Интересно, что некоторые американские журналы подчеркивают контраст между происхождением Pompeya и их звуком. «Сложно представить, что этот теплый, изысканный фанк, инспирированный 1980-ми, пришел к нам из арктической тундры», — сообщает рецензент MTV[617]. Dummy, рассуждая о сингле «Power», пишет, что он «очень далек от того холодного пейзажа, каким нам обычно представляется Восточная Европа»[618]. Тот же контраст подчеркивают в Interview[619]. Этот же «солнечный» имидж подчеркивают клипы Pompeya, как правило, снятые в летних условиях, на пляже или в других уютных локациях. Этот маркетинговый выбор — явный сдвиг в репрезентации русской группы для американской аудитории по сравнению, например, с пластинкой «Red Wave», отыгрывавшей тему холода уже на обложке: у Pompeya снег сменяется пальмами, меховые шапки — хипстерскими беретами, пальто — цветастыми расстегнутыми рубашками, мрак — беззаботностью. В то же время сама группа в некотором смысле подчеркивает этот контраст, негативно отыгрывая стереотип о России: «Когда они узнают, что мы русские, они иногда приходят и трогают нас пальцем, чтобы подтвердить, что мы настоящие», — шутит лидер группы Даниил Брод[620].
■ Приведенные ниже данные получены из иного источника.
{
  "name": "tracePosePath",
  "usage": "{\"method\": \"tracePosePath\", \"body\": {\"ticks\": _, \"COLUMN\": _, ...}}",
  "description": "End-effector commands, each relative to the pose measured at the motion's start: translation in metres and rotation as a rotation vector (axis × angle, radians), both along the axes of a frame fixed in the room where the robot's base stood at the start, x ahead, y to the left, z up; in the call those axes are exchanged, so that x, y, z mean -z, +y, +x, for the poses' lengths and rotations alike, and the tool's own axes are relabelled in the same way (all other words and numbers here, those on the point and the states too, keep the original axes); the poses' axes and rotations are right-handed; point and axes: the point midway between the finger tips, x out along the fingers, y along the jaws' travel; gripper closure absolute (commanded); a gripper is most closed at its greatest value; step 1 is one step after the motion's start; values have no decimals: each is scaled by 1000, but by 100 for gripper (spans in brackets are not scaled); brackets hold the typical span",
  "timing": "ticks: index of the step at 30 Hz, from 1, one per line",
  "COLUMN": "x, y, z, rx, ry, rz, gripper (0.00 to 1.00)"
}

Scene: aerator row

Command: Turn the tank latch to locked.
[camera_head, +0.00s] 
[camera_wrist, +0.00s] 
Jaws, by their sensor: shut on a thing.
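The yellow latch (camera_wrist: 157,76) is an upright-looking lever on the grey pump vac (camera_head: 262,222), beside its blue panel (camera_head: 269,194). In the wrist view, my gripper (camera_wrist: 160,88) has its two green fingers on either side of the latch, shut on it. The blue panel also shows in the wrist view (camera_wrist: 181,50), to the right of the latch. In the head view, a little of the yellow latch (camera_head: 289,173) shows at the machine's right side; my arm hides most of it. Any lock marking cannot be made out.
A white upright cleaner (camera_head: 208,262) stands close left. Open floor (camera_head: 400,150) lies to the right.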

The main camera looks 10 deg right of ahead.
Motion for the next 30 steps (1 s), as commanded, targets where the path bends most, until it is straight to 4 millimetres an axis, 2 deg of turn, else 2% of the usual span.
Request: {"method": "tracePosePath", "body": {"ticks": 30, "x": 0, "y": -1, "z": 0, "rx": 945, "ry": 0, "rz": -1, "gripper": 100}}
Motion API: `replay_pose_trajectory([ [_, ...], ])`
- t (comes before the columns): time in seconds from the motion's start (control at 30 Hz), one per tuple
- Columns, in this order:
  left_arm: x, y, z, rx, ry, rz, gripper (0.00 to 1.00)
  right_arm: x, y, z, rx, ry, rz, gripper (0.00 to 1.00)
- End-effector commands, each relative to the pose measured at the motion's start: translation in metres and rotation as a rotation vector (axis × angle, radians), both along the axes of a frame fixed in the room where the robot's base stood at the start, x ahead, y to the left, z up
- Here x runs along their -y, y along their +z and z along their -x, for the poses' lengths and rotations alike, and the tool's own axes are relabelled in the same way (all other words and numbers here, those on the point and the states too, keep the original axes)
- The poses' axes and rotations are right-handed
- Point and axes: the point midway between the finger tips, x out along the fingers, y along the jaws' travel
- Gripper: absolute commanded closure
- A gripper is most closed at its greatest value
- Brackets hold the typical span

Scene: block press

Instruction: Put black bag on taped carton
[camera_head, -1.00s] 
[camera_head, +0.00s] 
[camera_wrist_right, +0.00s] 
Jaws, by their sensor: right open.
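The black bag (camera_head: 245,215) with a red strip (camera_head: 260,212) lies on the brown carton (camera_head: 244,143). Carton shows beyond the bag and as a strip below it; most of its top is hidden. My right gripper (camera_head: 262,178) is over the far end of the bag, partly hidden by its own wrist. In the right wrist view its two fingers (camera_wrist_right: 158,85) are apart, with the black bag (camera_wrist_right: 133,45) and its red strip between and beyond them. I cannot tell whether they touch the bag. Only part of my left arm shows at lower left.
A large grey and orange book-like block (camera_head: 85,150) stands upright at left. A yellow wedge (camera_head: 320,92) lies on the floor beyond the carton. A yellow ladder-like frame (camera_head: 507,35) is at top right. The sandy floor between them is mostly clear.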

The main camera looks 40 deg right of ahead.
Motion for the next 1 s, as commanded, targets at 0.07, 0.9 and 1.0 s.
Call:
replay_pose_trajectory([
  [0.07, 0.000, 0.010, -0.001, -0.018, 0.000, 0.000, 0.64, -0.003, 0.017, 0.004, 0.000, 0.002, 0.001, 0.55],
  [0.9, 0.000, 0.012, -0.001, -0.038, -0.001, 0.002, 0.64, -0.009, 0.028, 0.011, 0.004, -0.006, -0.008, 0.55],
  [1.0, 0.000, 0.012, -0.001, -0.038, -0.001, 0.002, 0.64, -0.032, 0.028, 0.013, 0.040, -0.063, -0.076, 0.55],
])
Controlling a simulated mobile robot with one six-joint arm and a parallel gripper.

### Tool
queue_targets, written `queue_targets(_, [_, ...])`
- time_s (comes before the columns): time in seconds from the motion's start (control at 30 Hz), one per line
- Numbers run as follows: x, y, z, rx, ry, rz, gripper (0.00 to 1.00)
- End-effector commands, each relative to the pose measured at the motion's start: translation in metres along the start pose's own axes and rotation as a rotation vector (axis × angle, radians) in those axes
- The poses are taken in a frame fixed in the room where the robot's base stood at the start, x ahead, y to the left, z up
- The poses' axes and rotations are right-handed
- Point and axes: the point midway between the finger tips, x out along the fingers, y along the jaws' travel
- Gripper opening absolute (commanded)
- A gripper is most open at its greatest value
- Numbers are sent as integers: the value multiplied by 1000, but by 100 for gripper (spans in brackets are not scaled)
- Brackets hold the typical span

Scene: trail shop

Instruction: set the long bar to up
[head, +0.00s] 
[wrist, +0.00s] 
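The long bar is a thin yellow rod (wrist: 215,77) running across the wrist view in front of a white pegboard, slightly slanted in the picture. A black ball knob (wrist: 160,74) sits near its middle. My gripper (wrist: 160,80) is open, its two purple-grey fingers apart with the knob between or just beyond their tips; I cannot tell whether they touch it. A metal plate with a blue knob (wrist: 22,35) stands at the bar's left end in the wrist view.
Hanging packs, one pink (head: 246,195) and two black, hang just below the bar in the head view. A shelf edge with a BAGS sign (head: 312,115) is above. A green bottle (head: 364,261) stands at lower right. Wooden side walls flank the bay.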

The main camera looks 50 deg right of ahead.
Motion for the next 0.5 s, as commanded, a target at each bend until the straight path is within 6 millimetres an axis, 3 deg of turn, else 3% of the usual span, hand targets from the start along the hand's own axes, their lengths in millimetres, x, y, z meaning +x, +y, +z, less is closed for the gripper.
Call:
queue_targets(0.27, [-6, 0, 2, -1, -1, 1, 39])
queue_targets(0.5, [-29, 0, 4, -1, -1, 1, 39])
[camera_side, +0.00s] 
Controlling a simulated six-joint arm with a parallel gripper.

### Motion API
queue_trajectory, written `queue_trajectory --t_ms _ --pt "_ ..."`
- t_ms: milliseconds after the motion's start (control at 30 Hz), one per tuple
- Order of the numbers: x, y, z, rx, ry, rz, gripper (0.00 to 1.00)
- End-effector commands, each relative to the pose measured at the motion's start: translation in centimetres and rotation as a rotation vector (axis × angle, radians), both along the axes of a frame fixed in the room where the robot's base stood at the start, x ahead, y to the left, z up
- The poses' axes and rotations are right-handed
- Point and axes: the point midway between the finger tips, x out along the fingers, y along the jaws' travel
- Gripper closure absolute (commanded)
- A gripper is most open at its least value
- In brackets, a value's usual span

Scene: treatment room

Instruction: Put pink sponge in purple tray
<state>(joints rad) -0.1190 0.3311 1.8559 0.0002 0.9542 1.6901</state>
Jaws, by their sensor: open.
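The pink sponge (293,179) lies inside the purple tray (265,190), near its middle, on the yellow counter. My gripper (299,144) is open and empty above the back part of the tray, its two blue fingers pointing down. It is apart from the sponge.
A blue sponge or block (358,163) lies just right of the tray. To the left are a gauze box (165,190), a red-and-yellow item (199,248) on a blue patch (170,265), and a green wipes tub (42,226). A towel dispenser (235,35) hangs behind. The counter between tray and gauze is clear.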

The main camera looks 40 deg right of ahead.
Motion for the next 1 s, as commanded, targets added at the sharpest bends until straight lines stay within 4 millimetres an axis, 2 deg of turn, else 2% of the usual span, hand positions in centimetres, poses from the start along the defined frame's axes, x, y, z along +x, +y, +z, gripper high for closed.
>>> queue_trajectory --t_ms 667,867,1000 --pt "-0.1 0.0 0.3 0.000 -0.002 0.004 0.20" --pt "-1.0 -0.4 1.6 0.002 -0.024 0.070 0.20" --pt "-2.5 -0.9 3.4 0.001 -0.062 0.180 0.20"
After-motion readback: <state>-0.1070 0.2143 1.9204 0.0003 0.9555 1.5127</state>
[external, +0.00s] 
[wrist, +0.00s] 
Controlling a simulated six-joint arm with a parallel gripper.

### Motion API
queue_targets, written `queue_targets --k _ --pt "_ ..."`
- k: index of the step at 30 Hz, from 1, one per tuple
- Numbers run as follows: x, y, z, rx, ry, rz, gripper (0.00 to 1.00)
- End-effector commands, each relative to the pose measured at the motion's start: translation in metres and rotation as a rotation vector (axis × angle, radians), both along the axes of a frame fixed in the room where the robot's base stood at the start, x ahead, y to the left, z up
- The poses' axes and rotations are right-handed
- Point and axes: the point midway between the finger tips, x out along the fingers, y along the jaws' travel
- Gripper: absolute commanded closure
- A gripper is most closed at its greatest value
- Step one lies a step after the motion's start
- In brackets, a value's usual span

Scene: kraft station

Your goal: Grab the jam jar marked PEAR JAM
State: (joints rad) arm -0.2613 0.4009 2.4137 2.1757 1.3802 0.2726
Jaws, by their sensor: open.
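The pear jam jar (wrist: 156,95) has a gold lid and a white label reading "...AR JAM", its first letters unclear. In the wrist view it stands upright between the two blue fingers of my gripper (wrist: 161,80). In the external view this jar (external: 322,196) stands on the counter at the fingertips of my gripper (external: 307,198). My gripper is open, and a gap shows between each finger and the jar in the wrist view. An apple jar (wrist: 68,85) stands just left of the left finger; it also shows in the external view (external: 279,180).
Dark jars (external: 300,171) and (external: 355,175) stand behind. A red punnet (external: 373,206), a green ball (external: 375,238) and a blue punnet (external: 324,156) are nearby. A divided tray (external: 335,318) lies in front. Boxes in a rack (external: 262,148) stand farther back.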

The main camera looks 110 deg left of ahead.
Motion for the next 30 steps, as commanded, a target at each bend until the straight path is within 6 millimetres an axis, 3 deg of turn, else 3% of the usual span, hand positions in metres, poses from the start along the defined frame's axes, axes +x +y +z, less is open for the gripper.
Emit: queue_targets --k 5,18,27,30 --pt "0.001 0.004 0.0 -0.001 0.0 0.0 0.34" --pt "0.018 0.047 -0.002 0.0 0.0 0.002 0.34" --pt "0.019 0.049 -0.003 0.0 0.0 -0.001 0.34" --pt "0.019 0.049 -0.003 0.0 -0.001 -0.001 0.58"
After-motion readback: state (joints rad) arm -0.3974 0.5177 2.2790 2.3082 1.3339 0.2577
Несмотря на этот «домашний» американский образ, большую часть доходов Pompeya все еще получает от концертов в России; там же больше всего смотрят и комментируют их клипы. Последний альбом «Dreamers», выпущенный в США в августе 2018 года, собрал в Америке хорошую, но немногочисленную прессу. При этом в Spotify (сервис не работает в России) у Pompeya 57 тысяч слушателей в месяц, и саму группу текущее положение дел, кажется, устраивает: «Если мы являемся незначительной единицей во всем мире, это все еще лучше, чем быть значительной единицей на местном уровне»,[621] — рассуждает Брод.
8. «Все открыто, все возможно»: Motorama в Латинской Америке
Третий вариант позиционирования для современных российских англоязычных групп — выход на азиатский или южноамериканский музыкальные рынки. Именно так достигла международного успеха Motorama. Сейчас группа из Ростова-на-Дону собирает в странах Южной Америки площадки на 2 тысячи и более человек; с 2014 года Motorama ездит на заокеанские гастроли ежегодно. Группу можно назвать самым успешным экспортным проектом в российской независимой музыке: более 500 концертов на трех континентах, 81 тысяча подписчиков в Facebook, 23 тысячи — в Instagram, миллионы просмотров на YouTube. Лидер Motorama Влад Паршин объясняет это простым эффектом сарафанного радио:
Я думаю, это [распространение музыки группы в Латинской Америке] произошло, еще когда был MySpace, и мы выкладывали туда много музыки. И каким-то образом какая-то группа людей из Латинской Америки, Мексики, Перу начала ей обмениваться. И все, больше я никак не могу это объяснить. То есть кто-то сказал кому-то[622].
Любопытным образом, Motorama стали создателями российского звукового капитала в странах Южной Америки. После успеха группы местные промоутеры дважды привезли в Латинскую Америку схожую по звуку группу Human Tetris — они собрали клубные площадки в 1,5 тысячи человек в восьми южноамериканских странах, стали хедлайнерами фестивалей (американские и английские группы играли до них)[623] и были названы местными журналистами «героями мирового пост-панка»[624]. При этом — в отличие от Motorama — Human Tetris никогда не гастролировали в России, а в Москве собирают на концерты около ста человек. По признанию солиста Арвида Кригера[625], самая большая фан-база группы находится в Мексике, там же живет три четверти подписчиков их фейсбук-страницы (всего их 32 тысячи; у ВК-страницы группы — 3,3 тысячи подписчиков).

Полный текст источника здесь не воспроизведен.